* [WHAT THE EXERCISE ASKS]:
Look through the material below and copy exactly the lines from the line with "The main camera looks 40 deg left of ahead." to the line with "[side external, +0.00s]", those two lines included.

* [EXTRACTED MATERIAL]:
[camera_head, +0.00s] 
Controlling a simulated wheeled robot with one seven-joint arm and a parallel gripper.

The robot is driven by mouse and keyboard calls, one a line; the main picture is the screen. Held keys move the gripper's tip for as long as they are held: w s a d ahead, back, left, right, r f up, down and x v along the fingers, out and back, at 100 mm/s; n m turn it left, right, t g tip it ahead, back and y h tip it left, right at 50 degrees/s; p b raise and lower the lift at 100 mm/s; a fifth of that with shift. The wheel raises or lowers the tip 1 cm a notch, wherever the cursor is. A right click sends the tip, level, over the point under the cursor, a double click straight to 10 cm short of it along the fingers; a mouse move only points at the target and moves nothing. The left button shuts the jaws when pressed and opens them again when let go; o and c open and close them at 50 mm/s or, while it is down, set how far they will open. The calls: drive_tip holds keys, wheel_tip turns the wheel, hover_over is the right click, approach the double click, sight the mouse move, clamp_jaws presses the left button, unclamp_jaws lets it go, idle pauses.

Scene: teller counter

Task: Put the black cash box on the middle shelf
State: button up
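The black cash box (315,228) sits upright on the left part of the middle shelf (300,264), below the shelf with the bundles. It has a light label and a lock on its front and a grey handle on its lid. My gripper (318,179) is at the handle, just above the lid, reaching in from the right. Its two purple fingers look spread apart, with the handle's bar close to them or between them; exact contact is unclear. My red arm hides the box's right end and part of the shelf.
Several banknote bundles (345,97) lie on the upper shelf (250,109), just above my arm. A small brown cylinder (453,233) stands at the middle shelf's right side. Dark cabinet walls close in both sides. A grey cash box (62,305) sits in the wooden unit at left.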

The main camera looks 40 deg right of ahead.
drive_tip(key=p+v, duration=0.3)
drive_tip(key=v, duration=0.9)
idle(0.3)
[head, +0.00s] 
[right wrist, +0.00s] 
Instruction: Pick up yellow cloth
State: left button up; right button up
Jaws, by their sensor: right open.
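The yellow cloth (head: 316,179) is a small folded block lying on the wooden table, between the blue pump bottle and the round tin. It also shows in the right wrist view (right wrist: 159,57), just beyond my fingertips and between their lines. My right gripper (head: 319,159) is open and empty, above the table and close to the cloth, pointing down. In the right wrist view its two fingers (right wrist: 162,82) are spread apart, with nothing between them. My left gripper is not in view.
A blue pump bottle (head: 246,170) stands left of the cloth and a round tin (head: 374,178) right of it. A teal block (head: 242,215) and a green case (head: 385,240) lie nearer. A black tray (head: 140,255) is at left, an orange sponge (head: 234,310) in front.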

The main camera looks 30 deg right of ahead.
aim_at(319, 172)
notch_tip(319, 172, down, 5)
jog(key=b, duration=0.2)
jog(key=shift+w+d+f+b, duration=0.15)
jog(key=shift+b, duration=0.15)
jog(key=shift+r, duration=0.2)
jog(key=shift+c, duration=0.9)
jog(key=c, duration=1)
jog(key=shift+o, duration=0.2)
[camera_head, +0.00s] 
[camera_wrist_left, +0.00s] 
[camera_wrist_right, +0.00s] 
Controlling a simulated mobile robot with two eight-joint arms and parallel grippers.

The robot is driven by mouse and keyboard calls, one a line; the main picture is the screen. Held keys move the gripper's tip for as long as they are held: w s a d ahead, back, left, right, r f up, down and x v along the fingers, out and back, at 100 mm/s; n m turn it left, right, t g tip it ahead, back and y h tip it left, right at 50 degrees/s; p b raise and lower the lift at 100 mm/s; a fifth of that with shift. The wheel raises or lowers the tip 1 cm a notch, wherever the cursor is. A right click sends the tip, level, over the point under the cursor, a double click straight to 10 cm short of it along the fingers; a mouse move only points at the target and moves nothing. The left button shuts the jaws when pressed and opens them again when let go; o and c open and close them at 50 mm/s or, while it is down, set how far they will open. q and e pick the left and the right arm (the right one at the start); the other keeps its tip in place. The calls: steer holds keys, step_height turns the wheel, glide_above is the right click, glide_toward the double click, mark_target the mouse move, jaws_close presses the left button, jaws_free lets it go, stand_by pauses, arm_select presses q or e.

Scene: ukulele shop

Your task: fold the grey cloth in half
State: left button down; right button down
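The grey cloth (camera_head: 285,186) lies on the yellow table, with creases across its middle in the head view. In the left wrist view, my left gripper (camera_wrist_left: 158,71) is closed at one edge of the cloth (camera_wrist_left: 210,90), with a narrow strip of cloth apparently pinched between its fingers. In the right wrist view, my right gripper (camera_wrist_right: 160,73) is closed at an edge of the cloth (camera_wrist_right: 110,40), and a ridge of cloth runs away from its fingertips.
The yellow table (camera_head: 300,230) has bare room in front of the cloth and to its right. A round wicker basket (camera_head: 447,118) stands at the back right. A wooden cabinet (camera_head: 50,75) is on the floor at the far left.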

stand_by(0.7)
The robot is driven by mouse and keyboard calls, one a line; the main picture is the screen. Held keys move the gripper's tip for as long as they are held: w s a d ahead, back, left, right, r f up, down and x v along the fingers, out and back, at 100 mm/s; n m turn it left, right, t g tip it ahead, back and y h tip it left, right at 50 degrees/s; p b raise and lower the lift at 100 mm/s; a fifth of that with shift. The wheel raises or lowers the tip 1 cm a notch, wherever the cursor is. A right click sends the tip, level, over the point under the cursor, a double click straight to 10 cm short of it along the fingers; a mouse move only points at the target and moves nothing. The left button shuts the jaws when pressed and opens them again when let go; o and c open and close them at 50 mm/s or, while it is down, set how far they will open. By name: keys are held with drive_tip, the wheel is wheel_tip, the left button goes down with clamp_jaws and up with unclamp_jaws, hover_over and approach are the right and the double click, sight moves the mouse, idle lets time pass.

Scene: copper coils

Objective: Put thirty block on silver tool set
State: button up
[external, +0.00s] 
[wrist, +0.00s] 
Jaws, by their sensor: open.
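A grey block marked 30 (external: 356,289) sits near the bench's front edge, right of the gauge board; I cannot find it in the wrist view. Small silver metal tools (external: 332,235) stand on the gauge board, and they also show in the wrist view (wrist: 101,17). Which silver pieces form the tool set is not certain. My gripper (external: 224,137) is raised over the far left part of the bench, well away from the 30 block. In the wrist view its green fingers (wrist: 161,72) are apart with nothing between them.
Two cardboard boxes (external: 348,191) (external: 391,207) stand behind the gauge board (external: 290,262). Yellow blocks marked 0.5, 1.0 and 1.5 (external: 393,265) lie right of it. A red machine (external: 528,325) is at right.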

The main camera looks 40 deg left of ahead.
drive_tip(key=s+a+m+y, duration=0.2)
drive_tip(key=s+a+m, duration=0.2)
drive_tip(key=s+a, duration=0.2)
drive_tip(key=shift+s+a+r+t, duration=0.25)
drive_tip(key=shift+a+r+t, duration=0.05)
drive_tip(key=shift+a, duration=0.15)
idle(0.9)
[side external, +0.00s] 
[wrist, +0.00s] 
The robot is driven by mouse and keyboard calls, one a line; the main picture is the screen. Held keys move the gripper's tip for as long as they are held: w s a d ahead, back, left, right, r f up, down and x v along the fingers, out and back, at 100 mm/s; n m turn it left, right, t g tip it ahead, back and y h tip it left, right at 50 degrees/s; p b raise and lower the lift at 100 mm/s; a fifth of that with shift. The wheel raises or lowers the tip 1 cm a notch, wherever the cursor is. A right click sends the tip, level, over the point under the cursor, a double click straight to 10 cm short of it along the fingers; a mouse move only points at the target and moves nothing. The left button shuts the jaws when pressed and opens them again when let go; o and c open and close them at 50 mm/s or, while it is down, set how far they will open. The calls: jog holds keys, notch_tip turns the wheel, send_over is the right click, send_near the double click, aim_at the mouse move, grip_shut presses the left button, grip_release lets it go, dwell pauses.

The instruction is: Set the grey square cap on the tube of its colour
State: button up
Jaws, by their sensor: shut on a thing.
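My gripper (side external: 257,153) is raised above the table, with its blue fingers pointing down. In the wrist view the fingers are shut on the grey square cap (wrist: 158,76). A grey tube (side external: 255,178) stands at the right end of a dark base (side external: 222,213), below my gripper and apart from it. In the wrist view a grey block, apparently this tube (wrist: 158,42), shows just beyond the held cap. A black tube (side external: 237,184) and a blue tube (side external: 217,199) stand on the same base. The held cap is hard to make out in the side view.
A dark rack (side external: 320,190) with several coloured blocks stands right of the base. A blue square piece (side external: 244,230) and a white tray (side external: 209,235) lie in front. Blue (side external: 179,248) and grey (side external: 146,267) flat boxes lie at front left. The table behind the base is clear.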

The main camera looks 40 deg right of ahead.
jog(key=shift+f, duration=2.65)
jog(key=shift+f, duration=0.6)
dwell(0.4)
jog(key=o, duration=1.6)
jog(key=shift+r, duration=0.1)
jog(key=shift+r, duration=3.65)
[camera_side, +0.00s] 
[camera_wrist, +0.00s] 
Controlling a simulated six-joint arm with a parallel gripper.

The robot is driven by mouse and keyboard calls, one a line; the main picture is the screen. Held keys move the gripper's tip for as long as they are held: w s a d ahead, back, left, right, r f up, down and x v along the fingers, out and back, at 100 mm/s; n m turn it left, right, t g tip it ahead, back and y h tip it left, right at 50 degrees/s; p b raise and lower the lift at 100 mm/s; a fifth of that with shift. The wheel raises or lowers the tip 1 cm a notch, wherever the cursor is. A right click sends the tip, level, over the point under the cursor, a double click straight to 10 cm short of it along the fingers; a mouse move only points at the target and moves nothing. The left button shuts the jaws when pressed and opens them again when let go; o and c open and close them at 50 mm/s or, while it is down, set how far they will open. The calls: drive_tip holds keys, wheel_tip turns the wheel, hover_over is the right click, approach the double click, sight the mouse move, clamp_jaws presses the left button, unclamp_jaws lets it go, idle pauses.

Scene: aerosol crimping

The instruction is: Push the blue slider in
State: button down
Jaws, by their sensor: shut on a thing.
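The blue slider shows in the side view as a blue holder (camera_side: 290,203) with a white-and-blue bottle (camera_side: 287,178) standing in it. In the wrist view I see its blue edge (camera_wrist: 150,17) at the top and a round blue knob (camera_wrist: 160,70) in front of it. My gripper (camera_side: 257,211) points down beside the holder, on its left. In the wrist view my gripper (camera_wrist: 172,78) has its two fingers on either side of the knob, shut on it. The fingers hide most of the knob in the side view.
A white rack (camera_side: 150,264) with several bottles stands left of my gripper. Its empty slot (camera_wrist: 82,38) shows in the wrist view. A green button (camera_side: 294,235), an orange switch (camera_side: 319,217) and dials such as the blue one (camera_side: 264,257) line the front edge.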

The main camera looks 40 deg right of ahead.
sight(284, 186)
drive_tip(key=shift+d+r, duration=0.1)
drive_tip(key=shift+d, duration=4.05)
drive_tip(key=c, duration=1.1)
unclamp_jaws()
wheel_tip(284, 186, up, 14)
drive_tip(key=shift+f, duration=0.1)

* [ANSWER BELOW]:
The main camera looks 40 deg left of ahead.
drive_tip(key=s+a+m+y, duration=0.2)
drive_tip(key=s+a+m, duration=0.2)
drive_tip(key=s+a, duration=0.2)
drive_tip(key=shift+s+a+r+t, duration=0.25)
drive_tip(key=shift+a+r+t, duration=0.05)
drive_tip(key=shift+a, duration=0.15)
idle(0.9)
[side external, +0.00s] 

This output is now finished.